Task instructions: Produce an exact copy of all the records.

Data excerpts:
====
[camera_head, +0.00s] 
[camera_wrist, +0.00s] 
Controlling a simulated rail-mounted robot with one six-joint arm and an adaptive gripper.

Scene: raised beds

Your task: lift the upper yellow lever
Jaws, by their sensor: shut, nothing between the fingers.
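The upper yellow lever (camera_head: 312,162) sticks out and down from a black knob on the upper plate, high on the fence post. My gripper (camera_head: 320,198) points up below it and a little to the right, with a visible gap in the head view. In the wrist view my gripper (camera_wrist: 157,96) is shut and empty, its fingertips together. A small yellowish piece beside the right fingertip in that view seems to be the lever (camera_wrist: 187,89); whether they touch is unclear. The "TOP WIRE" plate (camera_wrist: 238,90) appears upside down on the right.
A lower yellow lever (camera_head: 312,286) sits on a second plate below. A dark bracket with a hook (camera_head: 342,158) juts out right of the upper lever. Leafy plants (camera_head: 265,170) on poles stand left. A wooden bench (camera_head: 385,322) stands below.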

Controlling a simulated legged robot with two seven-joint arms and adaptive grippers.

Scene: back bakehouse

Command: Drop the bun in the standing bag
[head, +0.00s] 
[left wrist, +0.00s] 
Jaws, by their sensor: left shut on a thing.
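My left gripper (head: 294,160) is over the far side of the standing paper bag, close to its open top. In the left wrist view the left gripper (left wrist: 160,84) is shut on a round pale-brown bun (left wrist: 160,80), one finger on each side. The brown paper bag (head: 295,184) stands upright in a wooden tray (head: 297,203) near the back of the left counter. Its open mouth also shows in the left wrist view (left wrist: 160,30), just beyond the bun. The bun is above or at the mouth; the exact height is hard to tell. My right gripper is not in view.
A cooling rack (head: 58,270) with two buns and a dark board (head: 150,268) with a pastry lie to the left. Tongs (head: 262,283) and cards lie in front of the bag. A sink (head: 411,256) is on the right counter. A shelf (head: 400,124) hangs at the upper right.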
====
Finished exercise:
[camera_head, +0.00s] 
[camera_wrist, +0.00s] 
Controlling a simulated rail-mounted robot with one six-joint arm and an adaptive gripper.

Scene: raised beds

Your task: lift the upper yellow lever
Jaws, by their sensor: shut, nothing between the fingers.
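The upper yellow lever (camera_head: 312,162) sticks out and down from a black knob on the upper plate, high on the fence post. My gripper (camera_head: 320,198) points up below it and a little to the right, with a visible gap in the head view. In the wrist view my gripper (camera_wrist: 157,96) is shut and empty, its fingertips together. A small yellowish piece beside the right fingertip in that view seems to be the lever (camera_wrist: 187,89); whether they touch is unclear. The "TOP WIRE" plate (camera_wrist: 238,90) appears upside down on the right.
A lower yellow lever (camera_head: 312,286) sits on a second plate below. A dark bracket with a hook (camera_head: 342,158) juts out right of the upper lever. Leafy plants (camera_head: 265,170) on poles stand left. A wooden bench (camera_head: 385,322) stands below.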

Controlling a simulated legged robot with two seven-joint arms and adaptive grippers.

Scene: back bakehouse

Command: Drop the bun in the standing bag
[head, +0.00s] 
[left wrist, +0.00s] 
Jaws, by their sensor: left shut on a thing.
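My left gripper (head: 294,160) is over the far side of the standing paper bag, close to its open top. In the left wrist view the left gripper (left wrist: 160,84) is shut on a round pale-brown bun (left wrist: 160,80), one finger on each side. The brown paper bag (head: 295,184) stands upright in a wooden tray (head: 297,203) near the back of the left counter. Its open mouth also shows in the left wrist view (left wrist: 160,30), just beyond the bun. The bun is above or at the mouth; the exact height is hard to tell. My right gripper is not in view.
A cooling rack (head: 58,270) with two buns and a dark board (head: 150,268) with a pastry lie to the left. Tongs (head: 262,283) and cards lie in front of the bag. A sink (head: 411,256) is on the right counter. A shelf (head: 400,124) hangs at the upper right.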

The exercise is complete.